Bridges will account for sizable portion of cost
Albany County officials and local advocates are anticipating a decision on a federal grant that could very well shape how soon the county Rail Trail might come to fruition.
The project, now more than 20 years in the making, has secured $2.4 million in funding under the Federal Transportation Improvement Plan, but that will not cover the cost of completing the 9-mile trail, said Mary Duryea, a spokeswoman for County Executive Michael Breslin.
We haven't really set a construction time to begin, because we first want to get the funding in place, she said.
But the county has applied for $5 million from the Department of Energy's Energy Efficiency and Conservation Block Grant Program, which would cover the remainder of the estimated $7.8 million cost of the project. Officials hope to know the result within the month.
Of the total project cost, an estimated $3 million will be spent to repair eight bridges crossing various waterways and roads. The trail would be unsafe without the work, said county Department of Public Works Commissioner Michael Franchini.

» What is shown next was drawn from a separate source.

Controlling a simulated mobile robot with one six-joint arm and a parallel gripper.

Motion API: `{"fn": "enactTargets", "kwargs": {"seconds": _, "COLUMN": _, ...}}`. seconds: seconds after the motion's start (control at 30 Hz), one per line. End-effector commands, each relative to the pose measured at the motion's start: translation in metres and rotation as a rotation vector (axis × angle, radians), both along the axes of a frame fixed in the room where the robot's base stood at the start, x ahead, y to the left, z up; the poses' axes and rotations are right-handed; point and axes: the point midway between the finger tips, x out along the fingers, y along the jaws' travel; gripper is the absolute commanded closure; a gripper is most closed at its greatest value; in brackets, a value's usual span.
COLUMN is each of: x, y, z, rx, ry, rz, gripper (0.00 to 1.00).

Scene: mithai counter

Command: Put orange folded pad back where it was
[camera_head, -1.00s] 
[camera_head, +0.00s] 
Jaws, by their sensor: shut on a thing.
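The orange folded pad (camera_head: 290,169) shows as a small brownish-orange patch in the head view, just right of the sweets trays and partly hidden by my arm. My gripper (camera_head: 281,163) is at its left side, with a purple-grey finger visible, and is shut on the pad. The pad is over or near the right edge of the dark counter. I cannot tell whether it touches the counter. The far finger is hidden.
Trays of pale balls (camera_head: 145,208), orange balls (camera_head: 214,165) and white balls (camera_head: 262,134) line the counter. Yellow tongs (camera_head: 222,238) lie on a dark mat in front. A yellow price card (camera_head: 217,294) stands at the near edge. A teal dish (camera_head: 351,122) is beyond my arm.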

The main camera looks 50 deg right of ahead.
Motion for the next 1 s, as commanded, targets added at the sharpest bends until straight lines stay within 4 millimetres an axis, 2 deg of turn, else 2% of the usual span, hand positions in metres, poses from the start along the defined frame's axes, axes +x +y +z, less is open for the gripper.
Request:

"We're making the minimum changes that can be made to make them safe for bicyclists and pedestrians," he said. "There seems to be a misunderstanding with some people that we're doing something else with these bridges...we just want to make them safe."
Of those eight bridges, he continued, two are lacking decks. The bridge over New Scotland Road has been damaged from trucks colliding with it because it doesn't meet the clearance requirement.
"Replacing it with a premanufactured pedestrian bridge would actually be cheaper than repairing it," Franchini said.
That replacement is estimated to cost $1 million.
Completing the trail in one go rather than building it in pieces will save on construction costs, said officials. But local advocates said if the money doesn't come through, the funding that is in place should be spent.